> Material provided:
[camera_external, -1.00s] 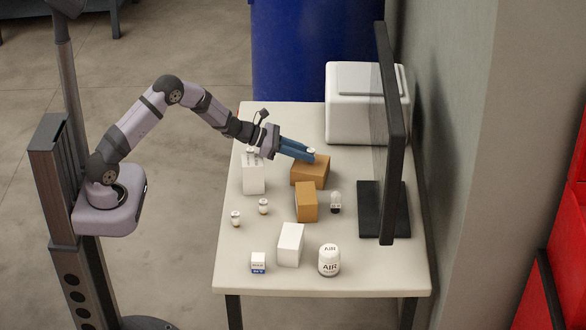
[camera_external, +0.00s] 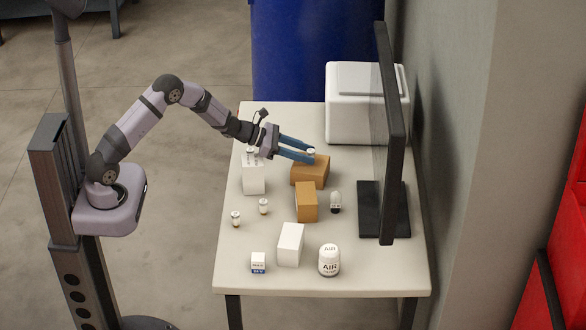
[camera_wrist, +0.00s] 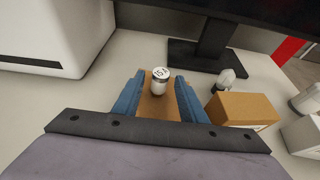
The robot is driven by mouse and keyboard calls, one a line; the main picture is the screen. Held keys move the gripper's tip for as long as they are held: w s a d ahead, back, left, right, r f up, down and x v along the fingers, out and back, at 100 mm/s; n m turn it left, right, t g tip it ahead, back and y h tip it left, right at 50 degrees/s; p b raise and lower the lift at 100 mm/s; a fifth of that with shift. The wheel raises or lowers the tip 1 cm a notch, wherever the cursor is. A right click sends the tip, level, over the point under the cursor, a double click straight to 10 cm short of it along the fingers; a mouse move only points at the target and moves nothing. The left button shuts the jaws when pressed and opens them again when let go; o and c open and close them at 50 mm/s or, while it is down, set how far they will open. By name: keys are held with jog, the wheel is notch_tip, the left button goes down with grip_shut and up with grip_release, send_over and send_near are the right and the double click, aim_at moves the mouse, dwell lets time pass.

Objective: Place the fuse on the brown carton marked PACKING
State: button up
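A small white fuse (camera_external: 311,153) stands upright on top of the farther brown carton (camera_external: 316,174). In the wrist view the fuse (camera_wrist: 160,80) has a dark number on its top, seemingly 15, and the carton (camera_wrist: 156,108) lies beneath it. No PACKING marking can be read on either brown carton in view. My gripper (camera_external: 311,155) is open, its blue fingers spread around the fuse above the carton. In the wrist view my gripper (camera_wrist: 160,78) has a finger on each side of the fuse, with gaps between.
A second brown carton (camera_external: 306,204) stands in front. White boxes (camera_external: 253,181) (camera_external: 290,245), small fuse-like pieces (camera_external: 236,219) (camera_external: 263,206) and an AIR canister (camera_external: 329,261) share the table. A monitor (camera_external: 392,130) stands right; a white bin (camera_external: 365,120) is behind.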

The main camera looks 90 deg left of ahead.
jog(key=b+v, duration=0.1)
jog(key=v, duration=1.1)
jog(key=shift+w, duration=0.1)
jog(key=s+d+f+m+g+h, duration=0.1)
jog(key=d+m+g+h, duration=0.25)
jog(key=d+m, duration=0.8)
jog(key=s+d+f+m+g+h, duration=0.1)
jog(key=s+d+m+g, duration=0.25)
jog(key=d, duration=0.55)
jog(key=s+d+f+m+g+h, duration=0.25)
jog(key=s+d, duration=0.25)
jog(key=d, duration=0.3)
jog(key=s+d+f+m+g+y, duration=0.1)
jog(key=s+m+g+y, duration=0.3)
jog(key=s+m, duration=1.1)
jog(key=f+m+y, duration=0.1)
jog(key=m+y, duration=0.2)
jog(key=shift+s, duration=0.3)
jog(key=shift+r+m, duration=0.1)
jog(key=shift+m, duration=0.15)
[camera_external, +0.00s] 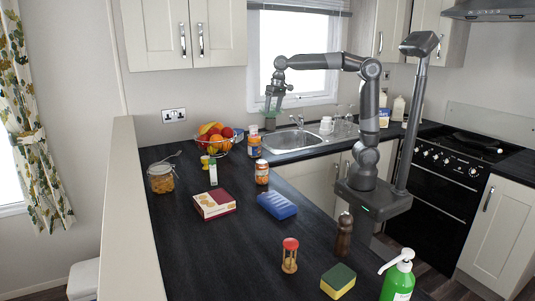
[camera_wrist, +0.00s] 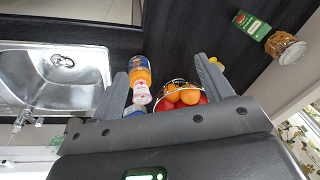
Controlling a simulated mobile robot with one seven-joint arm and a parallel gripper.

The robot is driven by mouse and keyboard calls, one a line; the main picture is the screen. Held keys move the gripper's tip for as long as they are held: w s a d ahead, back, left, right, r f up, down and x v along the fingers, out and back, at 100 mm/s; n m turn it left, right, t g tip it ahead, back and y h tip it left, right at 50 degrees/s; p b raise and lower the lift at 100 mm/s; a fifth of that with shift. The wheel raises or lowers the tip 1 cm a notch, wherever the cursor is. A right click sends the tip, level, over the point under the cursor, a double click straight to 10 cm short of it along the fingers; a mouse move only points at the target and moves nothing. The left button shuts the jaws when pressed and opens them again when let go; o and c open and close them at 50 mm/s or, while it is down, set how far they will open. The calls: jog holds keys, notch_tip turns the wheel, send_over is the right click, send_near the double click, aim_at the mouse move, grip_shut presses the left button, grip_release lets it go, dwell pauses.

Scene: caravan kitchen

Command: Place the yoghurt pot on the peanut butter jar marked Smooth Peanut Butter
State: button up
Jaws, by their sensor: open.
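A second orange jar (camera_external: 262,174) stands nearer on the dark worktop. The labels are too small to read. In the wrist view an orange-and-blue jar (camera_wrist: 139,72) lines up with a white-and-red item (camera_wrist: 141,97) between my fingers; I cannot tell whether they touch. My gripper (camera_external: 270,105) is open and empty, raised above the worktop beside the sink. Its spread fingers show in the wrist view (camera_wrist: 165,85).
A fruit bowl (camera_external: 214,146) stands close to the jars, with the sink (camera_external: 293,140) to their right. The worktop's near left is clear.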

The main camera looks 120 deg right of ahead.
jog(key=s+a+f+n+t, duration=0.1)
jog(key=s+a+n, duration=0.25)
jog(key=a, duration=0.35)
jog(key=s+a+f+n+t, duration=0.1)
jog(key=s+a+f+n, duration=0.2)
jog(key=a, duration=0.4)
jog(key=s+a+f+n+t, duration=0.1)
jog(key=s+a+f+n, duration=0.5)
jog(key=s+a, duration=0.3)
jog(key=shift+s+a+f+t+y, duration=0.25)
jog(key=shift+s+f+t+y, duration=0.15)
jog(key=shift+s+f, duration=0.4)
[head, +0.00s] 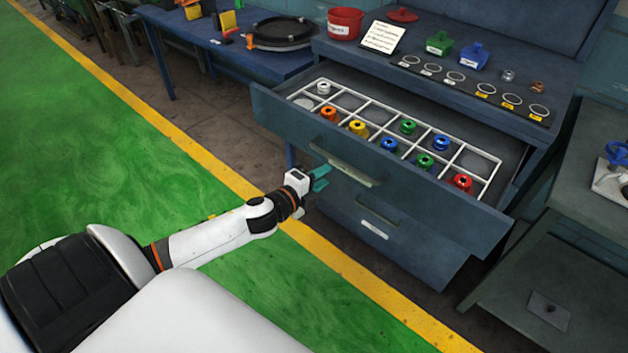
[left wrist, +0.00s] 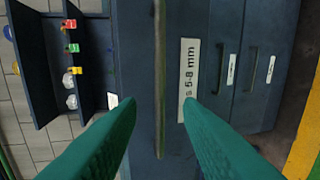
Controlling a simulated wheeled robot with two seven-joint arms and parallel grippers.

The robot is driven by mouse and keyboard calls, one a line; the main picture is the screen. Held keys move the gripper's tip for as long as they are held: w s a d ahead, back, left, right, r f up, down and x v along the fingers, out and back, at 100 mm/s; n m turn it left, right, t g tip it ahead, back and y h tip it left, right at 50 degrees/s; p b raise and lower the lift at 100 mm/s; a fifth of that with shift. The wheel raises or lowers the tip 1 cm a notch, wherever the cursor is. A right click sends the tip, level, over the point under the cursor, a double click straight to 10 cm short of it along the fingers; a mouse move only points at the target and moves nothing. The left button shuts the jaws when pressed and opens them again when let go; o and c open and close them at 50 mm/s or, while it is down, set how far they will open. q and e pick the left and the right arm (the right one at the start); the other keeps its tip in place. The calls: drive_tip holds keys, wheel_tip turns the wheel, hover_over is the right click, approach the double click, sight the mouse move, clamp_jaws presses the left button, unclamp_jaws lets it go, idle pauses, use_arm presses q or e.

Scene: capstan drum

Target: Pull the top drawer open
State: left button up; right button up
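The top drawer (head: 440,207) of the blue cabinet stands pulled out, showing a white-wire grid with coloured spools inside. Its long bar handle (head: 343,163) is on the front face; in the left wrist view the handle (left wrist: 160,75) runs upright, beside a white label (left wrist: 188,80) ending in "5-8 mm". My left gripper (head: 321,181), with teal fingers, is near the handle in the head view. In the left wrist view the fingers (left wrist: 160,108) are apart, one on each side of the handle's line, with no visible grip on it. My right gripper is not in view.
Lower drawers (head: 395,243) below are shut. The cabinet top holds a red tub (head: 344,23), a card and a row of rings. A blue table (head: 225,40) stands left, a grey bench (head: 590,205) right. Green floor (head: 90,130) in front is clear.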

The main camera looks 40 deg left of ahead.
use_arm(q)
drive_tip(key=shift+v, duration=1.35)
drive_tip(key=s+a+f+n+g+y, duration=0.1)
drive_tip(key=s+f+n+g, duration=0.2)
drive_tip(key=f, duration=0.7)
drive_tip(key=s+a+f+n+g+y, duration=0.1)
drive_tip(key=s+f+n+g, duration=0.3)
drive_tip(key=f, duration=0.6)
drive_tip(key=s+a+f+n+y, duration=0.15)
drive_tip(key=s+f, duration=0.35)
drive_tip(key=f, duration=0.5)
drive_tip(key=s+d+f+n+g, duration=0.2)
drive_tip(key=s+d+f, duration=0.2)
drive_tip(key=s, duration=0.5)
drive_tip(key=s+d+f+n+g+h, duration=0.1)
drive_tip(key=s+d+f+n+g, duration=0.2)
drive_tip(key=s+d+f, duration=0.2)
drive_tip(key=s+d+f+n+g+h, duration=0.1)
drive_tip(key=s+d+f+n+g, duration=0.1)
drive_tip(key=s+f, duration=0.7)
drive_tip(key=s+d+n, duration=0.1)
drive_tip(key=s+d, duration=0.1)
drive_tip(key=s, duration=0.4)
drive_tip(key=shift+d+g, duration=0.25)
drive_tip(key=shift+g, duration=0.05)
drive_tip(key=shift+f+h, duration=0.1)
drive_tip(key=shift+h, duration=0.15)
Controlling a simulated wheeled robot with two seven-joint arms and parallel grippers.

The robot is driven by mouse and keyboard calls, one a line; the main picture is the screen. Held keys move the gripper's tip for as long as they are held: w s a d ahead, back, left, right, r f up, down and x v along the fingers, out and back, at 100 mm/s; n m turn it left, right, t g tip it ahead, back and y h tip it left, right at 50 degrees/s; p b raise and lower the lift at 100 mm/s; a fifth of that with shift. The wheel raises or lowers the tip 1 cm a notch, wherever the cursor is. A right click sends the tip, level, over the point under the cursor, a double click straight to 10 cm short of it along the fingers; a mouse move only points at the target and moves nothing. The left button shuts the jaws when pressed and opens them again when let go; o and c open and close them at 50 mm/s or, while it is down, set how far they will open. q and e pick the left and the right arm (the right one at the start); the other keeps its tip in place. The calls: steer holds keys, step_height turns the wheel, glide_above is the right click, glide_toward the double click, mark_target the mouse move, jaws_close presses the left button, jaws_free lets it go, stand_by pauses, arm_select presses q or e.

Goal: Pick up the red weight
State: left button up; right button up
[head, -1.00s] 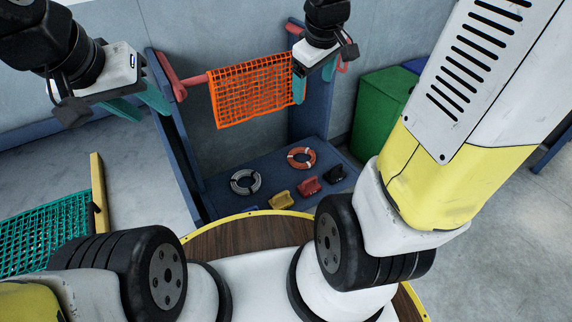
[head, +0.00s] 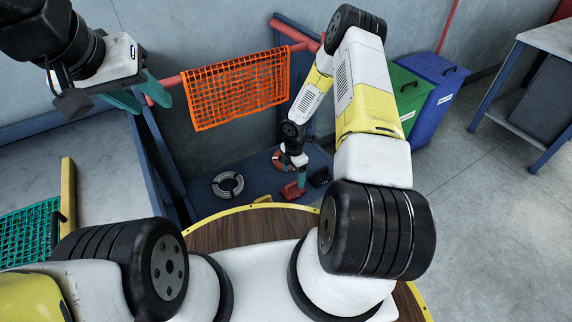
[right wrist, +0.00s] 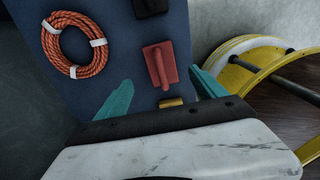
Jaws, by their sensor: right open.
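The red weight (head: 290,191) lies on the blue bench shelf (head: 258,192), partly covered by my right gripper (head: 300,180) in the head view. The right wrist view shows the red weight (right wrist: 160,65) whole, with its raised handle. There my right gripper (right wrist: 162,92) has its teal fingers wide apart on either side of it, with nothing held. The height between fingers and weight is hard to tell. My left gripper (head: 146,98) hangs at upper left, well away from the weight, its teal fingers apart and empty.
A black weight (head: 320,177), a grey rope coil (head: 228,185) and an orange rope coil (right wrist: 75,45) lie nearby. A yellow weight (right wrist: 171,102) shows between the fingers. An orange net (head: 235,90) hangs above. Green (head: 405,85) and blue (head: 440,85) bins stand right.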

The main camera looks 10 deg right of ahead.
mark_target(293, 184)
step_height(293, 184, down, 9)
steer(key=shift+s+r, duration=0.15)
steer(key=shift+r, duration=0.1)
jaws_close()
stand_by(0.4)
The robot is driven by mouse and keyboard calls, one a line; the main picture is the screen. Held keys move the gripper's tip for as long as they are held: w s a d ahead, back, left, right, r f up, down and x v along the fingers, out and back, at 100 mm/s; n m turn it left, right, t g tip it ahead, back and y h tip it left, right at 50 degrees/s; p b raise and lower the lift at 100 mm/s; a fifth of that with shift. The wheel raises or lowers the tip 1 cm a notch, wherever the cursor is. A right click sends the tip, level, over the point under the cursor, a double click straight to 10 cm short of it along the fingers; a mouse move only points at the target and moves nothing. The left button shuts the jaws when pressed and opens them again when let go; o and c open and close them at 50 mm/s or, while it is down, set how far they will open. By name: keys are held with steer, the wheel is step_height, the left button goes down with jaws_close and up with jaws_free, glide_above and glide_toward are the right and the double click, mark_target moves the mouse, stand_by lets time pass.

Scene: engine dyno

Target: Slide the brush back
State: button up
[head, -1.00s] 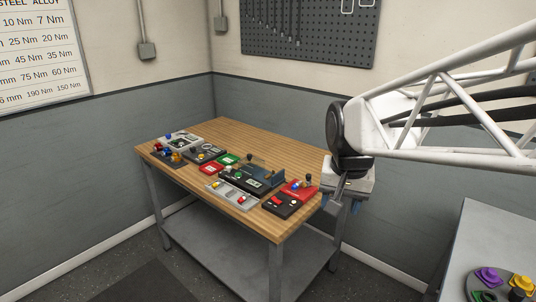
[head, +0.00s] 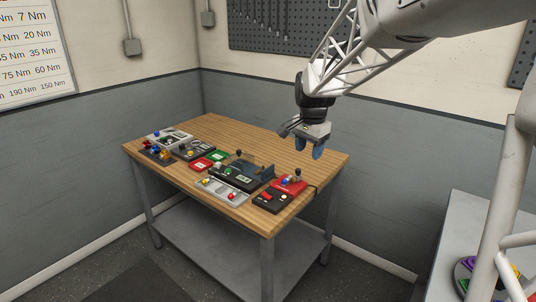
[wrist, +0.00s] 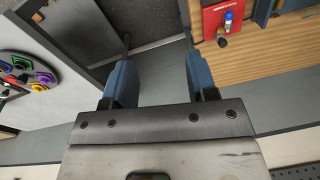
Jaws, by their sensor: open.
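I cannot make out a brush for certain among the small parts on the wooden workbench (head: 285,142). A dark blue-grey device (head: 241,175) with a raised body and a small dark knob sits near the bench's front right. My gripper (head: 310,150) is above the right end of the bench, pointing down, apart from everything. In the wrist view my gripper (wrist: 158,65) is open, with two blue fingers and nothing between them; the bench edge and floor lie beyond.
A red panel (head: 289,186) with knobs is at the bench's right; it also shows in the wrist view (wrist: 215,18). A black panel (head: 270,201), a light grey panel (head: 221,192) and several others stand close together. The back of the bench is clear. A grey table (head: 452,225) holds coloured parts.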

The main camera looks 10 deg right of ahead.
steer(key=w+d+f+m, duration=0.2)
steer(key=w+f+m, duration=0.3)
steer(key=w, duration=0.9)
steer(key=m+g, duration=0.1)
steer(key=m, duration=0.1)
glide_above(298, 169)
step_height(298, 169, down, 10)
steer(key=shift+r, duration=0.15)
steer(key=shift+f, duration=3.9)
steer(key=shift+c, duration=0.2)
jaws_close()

> Problem to solve: Gather and return every line that holds the string "Scene".

> Task response:
Scene: caravan kitchen
Scene: capstan drum
Scene: engine dyno

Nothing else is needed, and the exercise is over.